For a couple of years, Tremont West Development Corp., Executive Director Chris Garland has refused the request of intersted parties to allow anyone to view only the names of the membership list, boasting a 900 plus active enrollment. At the Nov. 11, 2009 special meeting, they did not make quorum and rumor has it that they are now planning on purging this membership list prior to the Annual meeting in January to reduce the required percentage number for making quorum in hopes of sidestepping, yet, another embarassment.
How do they plan on explaining such a large reduction in such a short time? and, Why have they kept so many of these names on the books for so long? How has keeping these "long-gone" members' names on the roster aided TWDC? Were they able to gain more funding by keeping the roster in seclusion? did it postulate their attitude in the face of other CDC's?
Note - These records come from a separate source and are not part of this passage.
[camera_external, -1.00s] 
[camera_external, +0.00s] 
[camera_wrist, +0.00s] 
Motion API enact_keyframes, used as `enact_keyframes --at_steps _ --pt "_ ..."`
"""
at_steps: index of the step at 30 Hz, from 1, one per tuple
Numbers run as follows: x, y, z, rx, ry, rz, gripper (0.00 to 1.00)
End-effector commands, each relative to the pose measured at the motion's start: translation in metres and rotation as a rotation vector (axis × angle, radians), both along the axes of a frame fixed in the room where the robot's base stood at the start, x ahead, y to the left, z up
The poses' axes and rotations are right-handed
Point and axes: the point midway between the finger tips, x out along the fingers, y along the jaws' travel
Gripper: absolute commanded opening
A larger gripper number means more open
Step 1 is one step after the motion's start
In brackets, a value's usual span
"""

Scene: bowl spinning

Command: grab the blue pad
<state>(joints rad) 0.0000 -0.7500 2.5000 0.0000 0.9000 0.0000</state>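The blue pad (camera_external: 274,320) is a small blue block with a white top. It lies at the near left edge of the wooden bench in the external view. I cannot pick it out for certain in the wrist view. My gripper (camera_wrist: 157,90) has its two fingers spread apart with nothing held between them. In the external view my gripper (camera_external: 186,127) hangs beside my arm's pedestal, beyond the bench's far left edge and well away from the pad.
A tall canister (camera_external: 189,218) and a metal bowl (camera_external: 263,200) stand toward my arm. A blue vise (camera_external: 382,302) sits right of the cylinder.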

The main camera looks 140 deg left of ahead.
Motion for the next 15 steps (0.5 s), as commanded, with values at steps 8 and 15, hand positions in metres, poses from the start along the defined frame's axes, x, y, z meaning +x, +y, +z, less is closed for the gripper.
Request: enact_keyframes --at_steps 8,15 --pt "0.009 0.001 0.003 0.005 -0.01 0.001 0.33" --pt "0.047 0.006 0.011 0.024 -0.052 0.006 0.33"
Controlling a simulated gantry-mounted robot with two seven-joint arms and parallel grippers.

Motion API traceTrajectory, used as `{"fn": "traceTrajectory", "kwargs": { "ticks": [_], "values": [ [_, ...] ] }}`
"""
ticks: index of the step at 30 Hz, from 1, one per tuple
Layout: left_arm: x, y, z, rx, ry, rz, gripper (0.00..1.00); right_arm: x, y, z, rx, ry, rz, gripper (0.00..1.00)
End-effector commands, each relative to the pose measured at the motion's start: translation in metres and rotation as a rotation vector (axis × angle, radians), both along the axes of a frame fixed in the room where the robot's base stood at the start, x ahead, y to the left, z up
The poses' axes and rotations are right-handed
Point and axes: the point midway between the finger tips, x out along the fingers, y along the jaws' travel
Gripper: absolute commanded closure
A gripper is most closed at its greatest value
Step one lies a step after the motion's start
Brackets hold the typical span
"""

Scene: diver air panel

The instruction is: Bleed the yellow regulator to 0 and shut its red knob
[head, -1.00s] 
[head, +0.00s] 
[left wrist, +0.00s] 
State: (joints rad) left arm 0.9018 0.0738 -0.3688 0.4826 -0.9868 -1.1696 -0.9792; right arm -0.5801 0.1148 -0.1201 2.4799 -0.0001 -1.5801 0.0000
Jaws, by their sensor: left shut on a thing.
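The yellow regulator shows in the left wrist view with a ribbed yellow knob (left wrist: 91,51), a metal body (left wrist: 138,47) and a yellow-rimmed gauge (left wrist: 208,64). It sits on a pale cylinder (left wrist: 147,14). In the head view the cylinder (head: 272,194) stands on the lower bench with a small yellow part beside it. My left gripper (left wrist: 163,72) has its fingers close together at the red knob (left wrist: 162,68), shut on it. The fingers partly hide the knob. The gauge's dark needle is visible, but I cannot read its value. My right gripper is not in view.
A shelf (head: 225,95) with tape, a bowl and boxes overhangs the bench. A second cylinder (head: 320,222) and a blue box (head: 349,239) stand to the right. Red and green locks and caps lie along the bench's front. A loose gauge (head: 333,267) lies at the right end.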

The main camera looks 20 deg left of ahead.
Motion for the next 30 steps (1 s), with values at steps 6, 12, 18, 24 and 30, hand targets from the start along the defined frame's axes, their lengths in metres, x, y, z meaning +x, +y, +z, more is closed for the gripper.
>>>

Were they afforded the privilege of gaining a competitive edge for grant monies and model grant funds?
Secondly, what is Executive Director Garland's explanation for allowing two individuals to walk out of the TWDC Office with labled envelopes in hand, which has now resulted in a possible compiled list of names and addresses of the membership, that could be copied, floated, posted, shipped, mailed, spammed and shared around the world with no limitations? This would no doubt be in violation of the privacy concerns on which Mr. Garland has based his premise for not allowing anyone to view and/or assist in purging the list.
Thirdly, in a conversation with several elderly ladies that attended the November 11, 2009, special meeting, they were cackling worse than old hens laying eggs because they felt they had been "had". The "lyin' dogs" had promised to give out some "gift cards" (hopfully for shopping or a good meal at one of these fine restaurants) and nobody got a thing. One old lady told me she was pissed off and they "the liars nedn't to ask me to come to anything else. They lured me in there under false pretense and I think I ought to sue. I sat there on my bad hip for two hours, and all I got was a wet balony sandwich that I thowed in the trash, no, no, no more for me. That's a lying bunch and I got my papers to prove it." I kept shaking my head in agreement and moving away but as I turned to go this discontented old-timer yelled, "you tell 'em I got my broom by the door and if they come a knockin' again, I'm gonna use it."